[Robot state and action records]
'''
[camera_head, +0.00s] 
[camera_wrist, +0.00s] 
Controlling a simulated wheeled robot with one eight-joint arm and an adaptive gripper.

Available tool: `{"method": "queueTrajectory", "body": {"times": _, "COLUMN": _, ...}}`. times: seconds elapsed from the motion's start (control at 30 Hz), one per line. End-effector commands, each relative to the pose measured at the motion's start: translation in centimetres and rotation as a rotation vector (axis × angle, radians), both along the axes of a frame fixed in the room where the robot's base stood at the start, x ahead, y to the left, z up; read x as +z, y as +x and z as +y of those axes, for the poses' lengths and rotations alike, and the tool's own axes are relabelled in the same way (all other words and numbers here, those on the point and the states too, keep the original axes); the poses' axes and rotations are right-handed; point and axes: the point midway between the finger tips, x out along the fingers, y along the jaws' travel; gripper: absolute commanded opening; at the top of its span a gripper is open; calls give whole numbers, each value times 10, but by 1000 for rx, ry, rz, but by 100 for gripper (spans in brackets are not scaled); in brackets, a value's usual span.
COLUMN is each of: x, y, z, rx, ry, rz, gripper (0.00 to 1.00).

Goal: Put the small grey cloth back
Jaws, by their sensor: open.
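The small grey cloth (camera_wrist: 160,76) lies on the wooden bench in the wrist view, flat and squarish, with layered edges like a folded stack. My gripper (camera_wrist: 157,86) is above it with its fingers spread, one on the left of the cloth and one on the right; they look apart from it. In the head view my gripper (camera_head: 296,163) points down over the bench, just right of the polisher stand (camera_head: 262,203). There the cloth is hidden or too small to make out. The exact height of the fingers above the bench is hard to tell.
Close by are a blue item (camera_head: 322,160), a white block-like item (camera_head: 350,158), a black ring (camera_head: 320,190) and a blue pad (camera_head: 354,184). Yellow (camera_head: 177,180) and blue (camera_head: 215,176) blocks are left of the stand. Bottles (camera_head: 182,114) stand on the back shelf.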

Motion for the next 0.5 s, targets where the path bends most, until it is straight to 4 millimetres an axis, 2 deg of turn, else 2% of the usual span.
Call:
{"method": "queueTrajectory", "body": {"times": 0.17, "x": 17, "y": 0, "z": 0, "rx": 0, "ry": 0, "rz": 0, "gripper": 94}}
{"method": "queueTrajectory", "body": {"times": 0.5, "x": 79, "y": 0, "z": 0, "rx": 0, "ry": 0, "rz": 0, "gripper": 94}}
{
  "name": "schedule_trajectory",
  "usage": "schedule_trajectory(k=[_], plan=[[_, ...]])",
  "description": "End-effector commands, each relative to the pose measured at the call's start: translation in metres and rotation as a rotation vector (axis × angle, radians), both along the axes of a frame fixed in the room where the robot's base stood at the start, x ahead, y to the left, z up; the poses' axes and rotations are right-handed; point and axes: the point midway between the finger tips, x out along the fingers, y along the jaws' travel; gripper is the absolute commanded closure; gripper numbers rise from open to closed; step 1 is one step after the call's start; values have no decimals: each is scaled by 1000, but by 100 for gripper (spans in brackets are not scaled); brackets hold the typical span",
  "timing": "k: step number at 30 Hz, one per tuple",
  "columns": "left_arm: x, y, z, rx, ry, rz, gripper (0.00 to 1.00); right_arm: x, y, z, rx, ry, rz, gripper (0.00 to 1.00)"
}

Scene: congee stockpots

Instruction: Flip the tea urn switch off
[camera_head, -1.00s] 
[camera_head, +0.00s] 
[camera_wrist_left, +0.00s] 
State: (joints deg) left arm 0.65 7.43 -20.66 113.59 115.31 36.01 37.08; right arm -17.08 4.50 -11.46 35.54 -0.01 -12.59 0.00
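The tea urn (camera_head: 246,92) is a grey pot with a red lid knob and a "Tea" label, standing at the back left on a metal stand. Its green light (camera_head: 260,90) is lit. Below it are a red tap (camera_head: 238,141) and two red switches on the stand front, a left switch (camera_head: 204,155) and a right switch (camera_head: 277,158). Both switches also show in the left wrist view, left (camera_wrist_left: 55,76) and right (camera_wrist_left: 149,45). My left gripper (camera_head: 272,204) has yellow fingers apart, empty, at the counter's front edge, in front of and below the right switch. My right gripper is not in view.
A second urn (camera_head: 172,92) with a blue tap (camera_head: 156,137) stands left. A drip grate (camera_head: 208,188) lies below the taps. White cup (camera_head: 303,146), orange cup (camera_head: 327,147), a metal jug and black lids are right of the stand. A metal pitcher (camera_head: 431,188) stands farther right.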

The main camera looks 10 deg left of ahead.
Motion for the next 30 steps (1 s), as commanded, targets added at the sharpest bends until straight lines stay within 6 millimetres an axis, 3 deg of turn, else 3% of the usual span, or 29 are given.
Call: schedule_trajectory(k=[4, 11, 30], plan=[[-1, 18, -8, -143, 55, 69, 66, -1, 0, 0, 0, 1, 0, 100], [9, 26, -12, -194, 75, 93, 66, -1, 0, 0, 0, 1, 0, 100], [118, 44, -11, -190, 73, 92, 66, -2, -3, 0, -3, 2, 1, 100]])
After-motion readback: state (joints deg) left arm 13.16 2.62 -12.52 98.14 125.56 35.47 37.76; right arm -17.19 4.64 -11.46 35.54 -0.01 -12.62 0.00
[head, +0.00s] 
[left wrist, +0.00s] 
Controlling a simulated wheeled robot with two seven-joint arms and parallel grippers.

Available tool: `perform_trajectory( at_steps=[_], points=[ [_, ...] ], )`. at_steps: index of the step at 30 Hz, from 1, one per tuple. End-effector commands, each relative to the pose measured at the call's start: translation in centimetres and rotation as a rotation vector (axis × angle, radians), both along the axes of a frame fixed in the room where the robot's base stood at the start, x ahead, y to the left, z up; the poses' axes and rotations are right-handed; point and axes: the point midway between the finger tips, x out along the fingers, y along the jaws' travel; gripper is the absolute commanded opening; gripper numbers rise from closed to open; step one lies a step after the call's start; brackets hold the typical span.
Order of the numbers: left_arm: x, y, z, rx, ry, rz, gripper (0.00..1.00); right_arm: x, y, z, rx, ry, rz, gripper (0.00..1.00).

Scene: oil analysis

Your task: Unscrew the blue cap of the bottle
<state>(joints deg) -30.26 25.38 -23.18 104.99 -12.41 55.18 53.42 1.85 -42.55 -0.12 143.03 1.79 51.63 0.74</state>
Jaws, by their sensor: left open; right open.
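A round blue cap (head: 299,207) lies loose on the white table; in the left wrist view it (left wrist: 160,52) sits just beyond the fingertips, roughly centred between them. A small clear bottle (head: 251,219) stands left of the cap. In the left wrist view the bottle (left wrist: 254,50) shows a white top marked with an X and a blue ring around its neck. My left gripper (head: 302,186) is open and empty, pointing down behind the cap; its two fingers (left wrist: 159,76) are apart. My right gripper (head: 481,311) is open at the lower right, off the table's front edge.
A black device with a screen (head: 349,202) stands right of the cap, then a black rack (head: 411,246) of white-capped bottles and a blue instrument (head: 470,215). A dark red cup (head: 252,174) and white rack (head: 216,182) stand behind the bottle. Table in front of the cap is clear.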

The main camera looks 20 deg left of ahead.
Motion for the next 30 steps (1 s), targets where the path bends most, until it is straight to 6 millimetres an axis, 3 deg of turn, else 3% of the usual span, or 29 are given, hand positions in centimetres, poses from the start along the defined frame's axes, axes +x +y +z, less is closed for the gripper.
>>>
'''
:: The task ::
State the count of lines above containing the string "path", and add nothing to it.

:: Task response ::
2